"To be able to call myself the fastest man in Irish history is just amazing" - Olatunde overjoyed after record-breaking run
He's just 20 years of age but Dundalk native Israel Olatunde is already Ireland's fastest man.
Having knocked on the door in his heat and semi-final, the Irish sprinter saved his best performance for the final as he ran a 10.17 time to beat Paul Hession's record by one hundredth of a second.
Hession, the Athenry native, set his mark back in 2007 in Finland and here in Munich, this was another famous night for Irish athletics. As one of the youngest athletes in the field, Olatunde wasn't expected to feature but as it turned out, with his sixth place finish, he ended up only four hundredths of a second away from the bronze medal.
"To be able to call myself the fastest man in Irish history is just amazing," Olatunde told David Gillick on RTE Sport afterwards.
"To be here in a European final, finish sixth and get a national record, I just can’t believe it to be honest. I had no idea I ran that fast. It's a dream come true," he added.
It would have been daunting for many, starting out in lane seven, on the right hand side of the Olympic champion Lamont Marcell Jacobs, but Olatunde revelled in the occasion. Jacobs did come out on top with his time of 9.95 but it was all tight in behind, with Olatunde beating Great Britain's Reece Prescod - a former European silver medalist, into seventh place.
"The atmosphere was amazing, the crowd was amazing. These are the fastest guys in Europe and I’m up there with them. I’m so happy to be there and I know I can definitely improve so I’m looking forward to that.
"Thank you to my coach (Daniel Kilgallon), my training partners, my family, my community, everybody that has been supporting me and showing me so much love. It has pushed me on to get to this point, so I'm really so grateful."

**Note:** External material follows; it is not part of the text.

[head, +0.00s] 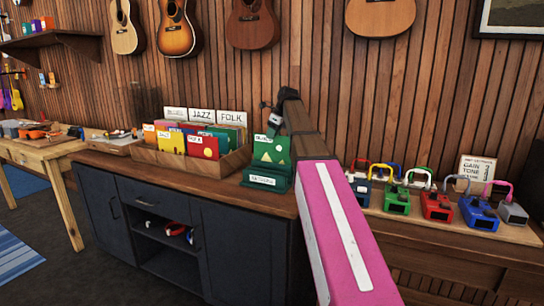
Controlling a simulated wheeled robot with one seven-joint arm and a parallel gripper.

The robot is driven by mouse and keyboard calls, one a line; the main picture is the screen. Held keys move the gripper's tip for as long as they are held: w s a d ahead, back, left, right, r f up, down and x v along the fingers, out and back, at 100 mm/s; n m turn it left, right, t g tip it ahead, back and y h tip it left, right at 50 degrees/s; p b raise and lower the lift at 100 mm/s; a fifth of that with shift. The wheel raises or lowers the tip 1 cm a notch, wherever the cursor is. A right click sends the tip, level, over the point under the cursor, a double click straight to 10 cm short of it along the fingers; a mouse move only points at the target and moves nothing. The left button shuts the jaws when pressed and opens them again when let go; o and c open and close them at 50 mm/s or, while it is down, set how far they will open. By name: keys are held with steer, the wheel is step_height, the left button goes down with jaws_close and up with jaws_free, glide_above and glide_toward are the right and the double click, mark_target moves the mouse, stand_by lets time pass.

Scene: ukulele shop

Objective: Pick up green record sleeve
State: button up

What a guypic.twitter.com/aQyjVBbXm4
— SportsJOE (@SportsJOEdotie) August 17, 2022
"I think just believing in myself and my faith. Believing in those people around me that have been supporting," he added.
"It has been a long journey to get here. I know I’m still young and I have a long way to go but I’m grateful for the journey I have been on to get to this point.

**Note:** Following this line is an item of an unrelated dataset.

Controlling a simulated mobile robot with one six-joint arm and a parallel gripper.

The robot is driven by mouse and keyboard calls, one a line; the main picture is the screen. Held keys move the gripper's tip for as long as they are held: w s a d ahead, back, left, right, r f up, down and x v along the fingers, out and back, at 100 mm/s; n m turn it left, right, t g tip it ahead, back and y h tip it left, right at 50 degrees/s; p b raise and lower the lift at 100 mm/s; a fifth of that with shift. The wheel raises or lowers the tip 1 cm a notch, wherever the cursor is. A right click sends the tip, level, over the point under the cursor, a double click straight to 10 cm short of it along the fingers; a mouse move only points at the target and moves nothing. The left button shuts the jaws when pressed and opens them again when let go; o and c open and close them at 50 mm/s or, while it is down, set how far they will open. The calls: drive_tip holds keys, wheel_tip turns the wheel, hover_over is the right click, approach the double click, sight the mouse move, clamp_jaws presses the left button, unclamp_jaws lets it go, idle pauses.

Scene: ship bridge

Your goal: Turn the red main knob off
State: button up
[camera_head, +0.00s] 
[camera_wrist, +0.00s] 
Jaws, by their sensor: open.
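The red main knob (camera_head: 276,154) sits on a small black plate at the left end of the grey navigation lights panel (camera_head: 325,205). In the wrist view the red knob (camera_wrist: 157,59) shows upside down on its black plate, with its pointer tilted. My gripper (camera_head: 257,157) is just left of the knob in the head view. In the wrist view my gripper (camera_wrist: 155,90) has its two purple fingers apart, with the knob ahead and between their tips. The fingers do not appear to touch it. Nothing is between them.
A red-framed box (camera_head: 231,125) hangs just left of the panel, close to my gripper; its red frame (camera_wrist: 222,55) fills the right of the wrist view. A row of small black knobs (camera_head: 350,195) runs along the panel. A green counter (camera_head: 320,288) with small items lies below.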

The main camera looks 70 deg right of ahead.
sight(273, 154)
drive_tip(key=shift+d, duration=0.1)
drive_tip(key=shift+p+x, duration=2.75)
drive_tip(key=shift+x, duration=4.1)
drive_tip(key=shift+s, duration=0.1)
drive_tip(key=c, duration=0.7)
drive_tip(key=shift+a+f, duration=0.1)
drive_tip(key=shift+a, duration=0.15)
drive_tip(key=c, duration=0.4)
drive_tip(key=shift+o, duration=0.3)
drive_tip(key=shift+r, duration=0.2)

"I know this isn’t going to be the end. I’ll look back on the season with my coach and see what we can improve on.
"I think next year is going to be another big season: European Indoor Championships, World Indoor Championships, European Under-23 Championships. I’m looking forward to all of them and I’m hoping to put in better performances."
But first up, it's Friday morning's 4 X 100m relay, where Olatunde will lead the Irish team.